Their original owner and use remain a mystery, but these striking tiles hold an intriguing connection to a significant international design story.
A set of three handpainted ceramic tiles in the Caroline Simpson Library, each 6 inches square, depicts a young woman reclining in a field. With her flowing red hair, classical features, and winsome, even nonchalant, manner, she could be a figure in a painting by English artist Dante Gabriel Rossetti, who co-founded the Pre‑Raphaelite Brotherhood in the mid-19th century. Yet the tiles were painted a world away, here in Sydney, around 1878 by a firm of painter-decorators, Lyon, Cottier & Co. The tiles bear the maker’s name but no clue to exactly how and where they might have been used. Recent research in a new book, Daniel Cottier: designer, decorator, dealer, has revealed that very similar depictions of reclining figures appear internationally among the work of the Sydney firm’s parent company, Cottier & Co.
From Glasgow to the world
Daniel Cottier established Cottier & Co in London in 1869. Four years later, he opened branches in both New York and Sydney. The latter, launched with his friend John Lamb Lyon, was called Lyon, Cottier & Co. Both men had been born and raised in Glasgow and were ambitious businessmen and decorators. Lyon ran the business in Sydney but imported some designs from Cottier’s London studio and employed a few of Cottier’s talented artisans.
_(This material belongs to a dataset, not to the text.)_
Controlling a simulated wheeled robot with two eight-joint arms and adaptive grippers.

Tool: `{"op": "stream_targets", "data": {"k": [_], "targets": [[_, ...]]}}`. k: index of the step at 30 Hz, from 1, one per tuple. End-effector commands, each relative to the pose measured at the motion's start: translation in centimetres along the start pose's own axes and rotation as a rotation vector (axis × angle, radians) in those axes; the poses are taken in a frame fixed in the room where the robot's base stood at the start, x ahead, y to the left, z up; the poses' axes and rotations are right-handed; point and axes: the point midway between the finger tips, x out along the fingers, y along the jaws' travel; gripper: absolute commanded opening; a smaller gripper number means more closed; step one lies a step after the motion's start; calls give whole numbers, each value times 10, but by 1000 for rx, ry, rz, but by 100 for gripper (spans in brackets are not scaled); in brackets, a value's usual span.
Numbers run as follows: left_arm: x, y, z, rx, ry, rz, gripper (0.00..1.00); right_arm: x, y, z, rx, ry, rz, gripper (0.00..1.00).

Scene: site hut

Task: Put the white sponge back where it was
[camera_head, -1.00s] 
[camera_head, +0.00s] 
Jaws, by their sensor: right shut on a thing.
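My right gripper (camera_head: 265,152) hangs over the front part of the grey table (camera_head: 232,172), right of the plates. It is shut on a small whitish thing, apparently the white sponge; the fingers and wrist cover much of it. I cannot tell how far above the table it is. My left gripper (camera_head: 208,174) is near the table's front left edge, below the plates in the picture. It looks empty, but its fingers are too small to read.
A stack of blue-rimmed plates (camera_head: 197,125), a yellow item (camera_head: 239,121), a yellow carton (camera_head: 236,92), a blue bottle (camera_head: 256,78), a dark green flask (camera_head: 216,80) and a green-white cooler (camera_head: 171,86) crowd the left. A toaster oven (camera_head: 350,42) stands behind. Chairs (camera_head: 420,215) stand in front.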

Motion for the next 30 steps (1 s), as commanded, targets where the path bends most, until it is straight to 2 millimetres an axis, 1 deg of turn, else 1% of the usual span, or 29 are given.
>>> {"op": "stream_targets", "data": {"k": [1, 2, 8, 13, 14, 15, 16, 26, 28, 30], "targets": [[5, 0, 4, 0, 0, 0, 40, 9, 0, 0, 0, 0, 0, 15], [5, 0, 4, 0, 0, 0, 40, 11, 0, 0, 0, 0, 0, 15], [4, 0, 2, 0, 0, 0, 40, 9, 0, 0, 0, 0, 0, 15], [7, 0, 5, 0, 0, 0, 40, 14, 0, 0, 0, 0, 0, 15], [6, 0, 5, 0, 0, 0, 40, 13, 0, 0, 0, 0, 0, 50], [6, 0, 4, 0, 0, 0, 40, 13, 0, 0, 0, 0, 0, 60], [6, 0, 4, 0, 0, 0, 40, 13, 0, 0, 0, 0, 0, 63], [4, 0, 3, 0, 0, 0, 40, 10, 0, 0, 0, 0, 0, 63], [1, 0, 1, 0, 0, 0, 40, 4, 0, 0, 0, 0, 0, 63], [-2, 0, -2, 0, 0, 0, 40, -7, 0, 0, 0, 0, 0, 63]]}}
Lyon, Cottier & Co decorated the finest public buildings, private houses and churches in Sydney and Melbourne (where a branch was established in 1887) for around 50 years. The firm was most noted for painted wall and ceiling decorations, including ceramic tiles; the design and manufacture of stained glass; and importing and supplying textiles, carpets and lighting. In London and New York, Cottier & Co also manufactured furniture and dealt in antiques as well as contemporary and old master paintings.
Coordinated interiors
Cottier & Co was one of a new generation of firms that provided coordinated interior schemes rather than offering just one type of furnishing or fitting. And its focus was on creating quality crafted and manufactured wares known as ‘art furnishings’, which went beyond ordinary trade wares and were good enough to please the eye of an artist.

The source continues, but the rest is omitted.